FOR IMMEDIATE RELEASE
JUNE 7, 2005
11:12 AM

CONTACT: People for the American Way
Priscilla Ring or Nick Berning
202-467-4999

 
40th Anniversary of Griswald Highlights Threat to Privacy Rights from Future Supreme Court Nominees
Far-Right Justices Reject Constitutional Right to Privacy
 

WASHINGTON - June 7 - Today, forty years after the U.S. Supreme Court’s landmark ruling in Griswold v. Connecticut, Americans’ privacy rights are threatened by legal and political efforts to dismantle constitutional protections for privacy in the most intimate decisions facing individuals and families. The Griswold case, which overturned a state ban on the sale of contraceptives to married couples, established a foundation for other rulings protecting the right to privacy, including Roe v. Wade and Lawrence v. Texas. The Supreme Court ruled in Griswold v Connecticut on June 7, 1965.

“Most Americans would find it unthinkable that their state government could make it illegal for married couples to use contraceptives,” said Ralph G. Neas, president of People For the American Way Foundation. “But the unthinkable could be at hand if the radical right has its way with American courts. Griswold and other decisions protecting Americans’ privacy rights could be overturned if the Supreme Court is filled with justices who don’t believe the Constitution protects individuals from the prying eyes of government, even in our bedrooms.”

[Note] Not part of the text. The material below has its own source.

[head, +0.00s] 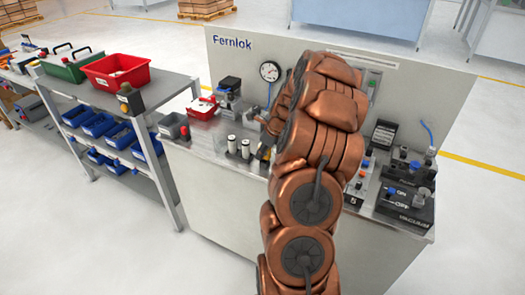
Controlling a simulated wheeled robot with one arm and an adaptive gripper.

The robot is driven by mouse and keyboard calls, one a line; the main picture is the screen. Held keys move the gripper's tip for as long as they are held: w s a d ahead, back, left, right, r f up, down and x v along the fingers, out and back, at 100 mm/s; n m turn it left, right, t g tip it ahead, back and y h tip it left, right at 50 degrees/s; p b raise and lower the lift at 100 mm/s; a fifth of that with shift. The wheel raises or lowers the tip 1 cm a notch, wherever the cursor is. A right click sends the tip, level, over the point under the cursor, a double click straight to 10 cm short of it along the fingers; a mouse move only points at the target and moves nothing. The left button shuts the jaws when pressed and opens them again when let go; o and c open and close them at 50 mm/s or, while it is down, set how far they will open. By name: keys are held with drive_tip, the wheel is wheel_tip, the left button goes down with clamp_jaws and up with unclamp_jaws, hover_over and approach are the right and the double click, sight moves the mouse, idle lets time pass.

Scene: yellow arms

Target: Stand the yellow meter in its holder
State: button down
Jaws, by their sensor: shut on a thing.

Neas noted that Republican Senator Rick Santorum, the Senate Majority Whip, has said that a constitutional right to privacy “undermine[s] the family” and that “…this right to privacy that doesn’t exist in my opinion in the United States Constitution, this right that was created, it was created in Griswold….”

Neas said PFAWF’s recently updated Courting Disaster makes it clear that Supreme Court Justices Antonin Scalia and Clarence Thomas – cited by President Bush as his models for future nominees – have been extremely hostile to the Roe and Lawrence decisions, and argue that there is no constitutional right to privacy.

“Americans are growing increasingly wary of the radical right’s bid for absolute power,” said Neas. “We saw it in the bid to eliminate checks and balances in the Senate. We saw it in the efforts by politicians to order federal courts to interfere with wrenching family decisions in the Terry Schiavo case. And when the next vacancy occurs on the U.S. Supreme Court, we will see it in far-right demands for Justices who will eliminate the right to privacy and other legal protections Americans cherish.”